The authors go on to note that "on issues of gender specifically, television seems to have had a significant impact, since this is an area where the lives of the rural viewers differ greatly from those depicted on most popular shows. By virtue of the fact that the most popular Indian serials take place in urban settings, women depicted on these shows are typically much more emancipated than rural women" (Jensen and Oster 2007: 6). 

That increase in exposure to television in general, and its effects on the rural population of India, has been documented. Kirk Johnson's ethnographic fieldwork (2001) in two remote villages in the mountains of western Maharashtra, Danawli and Raj Puri, quotes respondents in his study saying that since television had come to their village, they were having to help their wives with the household chores. Similarly, Timothy Scrase (2002) reports that several of his respondents in West Bengal thought that television might help the cause of women's advancement by making them question their social position. 

Thus television, generally speaking, has had positive effects. The significance of the Jensen-Oster study lies in tracking the positive effects that cable television in particular has had.33 A very important point that it makes is that "in terms of magnitude, the introduction of cable television dramatically decreases the differences in attitudes and behaviors between urban and rural areas  --  between 45 and 70 percent of the difference disappears within two years of cable introduction in this sample" (2007: 3, emphasis mine). 

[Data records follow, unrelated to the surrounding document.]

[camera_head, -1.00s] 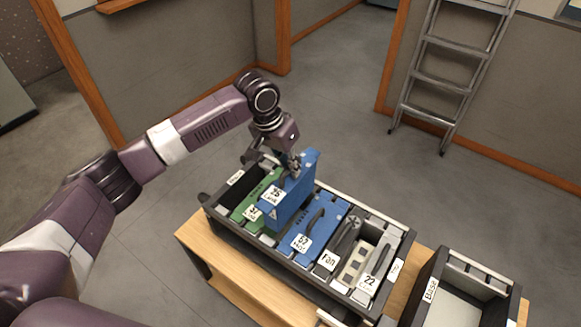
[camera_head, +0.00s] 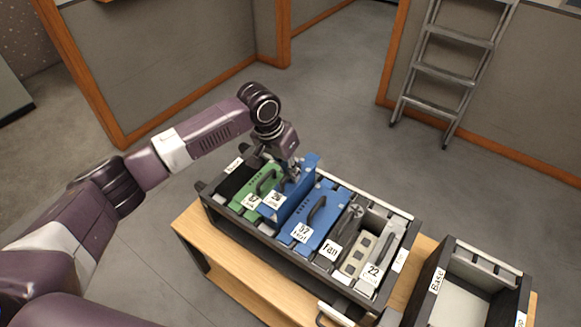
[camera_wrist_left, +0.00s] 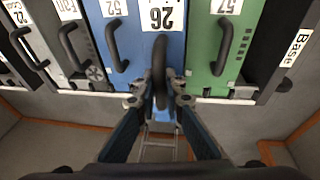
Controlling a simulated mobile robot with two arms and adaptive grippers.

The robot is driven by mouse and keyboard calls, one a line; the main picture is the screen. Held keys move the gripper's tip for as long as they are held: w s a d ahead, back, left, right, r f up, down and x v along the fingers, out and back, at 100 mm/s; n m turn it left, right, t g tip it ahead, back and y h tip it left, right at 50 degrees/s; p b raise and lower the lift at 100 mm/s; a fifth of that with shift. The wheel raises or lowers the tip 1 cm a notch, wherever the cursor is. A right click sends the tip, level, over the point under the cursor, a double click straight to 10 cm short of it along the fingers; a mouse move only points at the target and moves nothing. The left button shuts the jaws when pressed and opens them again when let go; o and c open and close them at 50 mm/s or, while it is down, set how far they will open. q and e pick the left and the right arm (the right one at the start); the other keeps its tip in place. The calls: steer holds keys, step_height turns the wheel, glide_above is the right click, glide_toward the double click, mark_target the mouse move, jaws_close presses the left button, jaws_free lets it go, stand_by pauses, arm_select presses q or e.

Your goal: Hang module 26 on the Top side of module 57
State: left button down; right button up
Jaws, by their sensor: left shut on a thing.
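Blue module 26 (camera_head: 298,209) is partly down in the rack, between green module 57 (camera_head: 246,206) on its left and blue module 52 (camera_head: 318,222) on its right. It still stands above its neighbours in the head view. My left gripper (camera_head: 291,172) is shut on its dark handle. In the left wrist view, the gripper (camera_wrist_left: 160,98) has the handle of module 26 (camera_wrist_left: 171,47) between its fingertips. Green module 57 (camera_wrist_left: 213,60) and blue module 52 (camera_wrist_left: 122,45) flank it there. The lower part of module 26 is hidden in the rack.
The dark rack (camera_head: 270,243) stands on a wooden table (camera_head: 225,262). A second box (camera_head: 431,290) stands at the right.

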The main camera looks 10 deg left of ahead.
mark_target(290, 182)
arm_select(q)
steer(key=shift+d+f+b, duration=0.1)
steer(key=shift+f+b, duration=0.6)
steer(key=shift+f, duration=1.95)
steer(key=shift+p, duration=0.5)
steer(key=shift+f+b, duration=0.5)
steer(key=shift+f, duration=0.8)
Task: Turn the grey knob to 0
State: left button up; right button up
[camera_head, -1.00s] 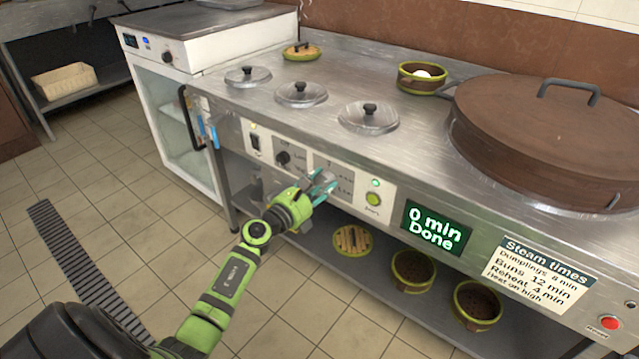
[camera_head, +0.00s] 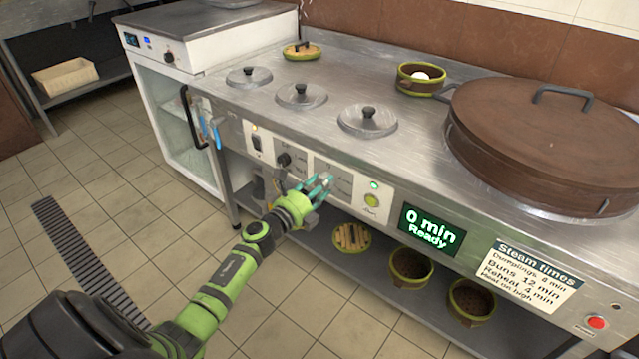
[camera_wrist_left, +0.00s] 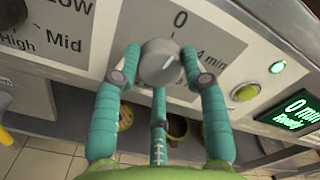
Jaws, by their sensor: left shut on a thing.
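The grey knob (camera_wrist_left: 160,63) is on the white front panel, just below a printed 0, in the left wrist view. A faint mark shows on its face, but I cannot tell exactly which number it points to. My left gripper (camera_wrist_left: 161,75) is shut on the knob, with teal fingers at its left and right sides and a third below. In the head view the left gripper (camera_head: 316,187) reaches the panel and mostly hides the knob. The green display (camera_head: 431,230) reads "0 min Ready". My right gripper is not in view.
A black knob (camera_head: 284,159) marked with heat levels sits left of the grey one. A green button (camera_head: 371,201) and a lit green lamp (camera_head: 375,185) are to the right. A red button (camera_head: 597,322) is far right.

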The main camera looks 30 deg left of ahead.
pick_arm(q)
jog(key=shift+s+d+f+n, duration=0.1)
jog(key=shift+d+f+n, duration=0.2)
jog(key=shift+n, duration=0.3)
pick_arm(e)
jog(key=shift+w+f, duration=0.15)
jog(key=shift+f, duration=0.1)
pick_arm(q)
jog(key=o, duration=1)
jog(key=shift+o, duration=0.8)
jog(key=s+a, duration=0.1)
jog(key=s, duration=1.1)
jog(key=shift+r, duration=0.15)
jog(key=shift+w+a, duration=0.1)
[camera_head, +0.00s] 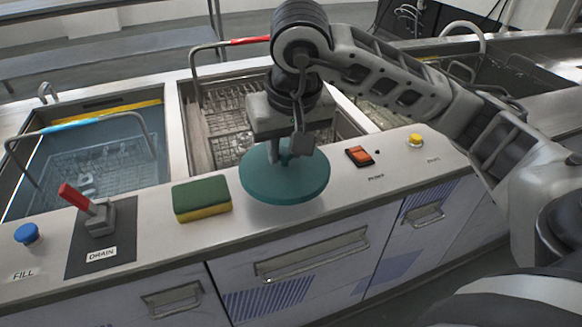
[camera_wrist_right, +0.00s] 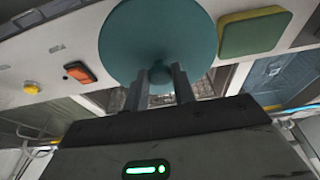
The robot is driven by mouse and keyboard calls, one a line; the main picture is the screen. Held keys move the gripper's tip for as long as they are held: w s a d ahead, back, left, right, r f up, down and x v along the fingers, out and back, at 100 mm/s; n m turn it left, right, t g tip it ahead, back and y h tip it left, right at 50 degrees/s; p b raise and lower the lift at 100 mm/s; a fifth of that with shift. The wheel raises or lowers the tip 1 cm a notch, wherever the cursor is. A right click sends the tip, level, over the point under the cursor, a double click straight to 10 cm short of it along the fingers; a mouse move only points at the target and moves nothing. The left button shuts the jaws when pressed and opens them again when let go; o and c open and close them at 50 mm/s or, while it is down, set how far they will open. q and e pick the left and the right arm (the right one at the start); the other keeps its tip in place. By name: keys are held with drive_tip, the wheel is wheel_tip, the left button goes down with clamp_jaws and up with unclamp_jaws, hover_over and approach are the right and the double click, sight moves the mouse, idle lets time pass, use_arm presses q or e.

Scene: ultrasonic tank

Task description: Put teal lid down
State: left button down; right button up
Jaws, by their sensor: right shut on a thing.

Jensen and Oster's findings show that "after cable is introduced to a village, women are less likely to report that domestic violence towards women is acceptable. They also report increased autonomy (for example, the ability to go out without permission and to participate in household decision-making). Women are less likely to report son preference (the desire to give birth to a boy rather than a girl). Turning to behaviors, we find increases in school enrollment for girls (but not for boys), and decreases in fertility (which is often linked to female autonomy)" (Jensen and Oster 2007: 3).34 

The authors continue that "it is also noteworthy that the large changes observed are accomplished despite there being little or no direct targeted appeals, such as through public service announcements or explicitly socially-oriented programming (such as the ‘Sabido Method' soap operas used worldwide). It may be that cable television, with programming that features lifestyles in both urban and other countries, is an effective form of persuasion because people emulate what they perceive to be desirable behaviors and attitudes, without the need for an explicit appeal to do so" (Jensen and Oster 2007: 27, emphasis mine). 

So, Kyunki Saas Bhi Kabhi Bahu Thi has done women, even in rural India, a great deal of good. How did this happen? This is not a new premise. When Doordarshan was launched, one of the guiding principles behind it was that the media can be used as a tool for development. It is a simple postulate. The visual image leaves a lasting imprint in our minds. Especially for those who cannot read or write, television is an effective tool for communication.

Wilbur Schramm's thesis (1964) is that the mass media can be used for explaining goals, raising aspirations, and creating a climate for national development. Schramm also indicates that development of the media encourages political democracy with its attempts to involve the public in decision-making processes. Instead of the government forcing changes in lifestyle, the population would become aware of a need that was not satisfied by their present behavior. They would then borrow, or replicate, behavior that would come closer to meeting those needs. Thus, as noted in the previous section, Hum Log was the first Indian soap to try out this concept, with a good measure of success (see, for instance Das 1995; and Mankekar 1999). 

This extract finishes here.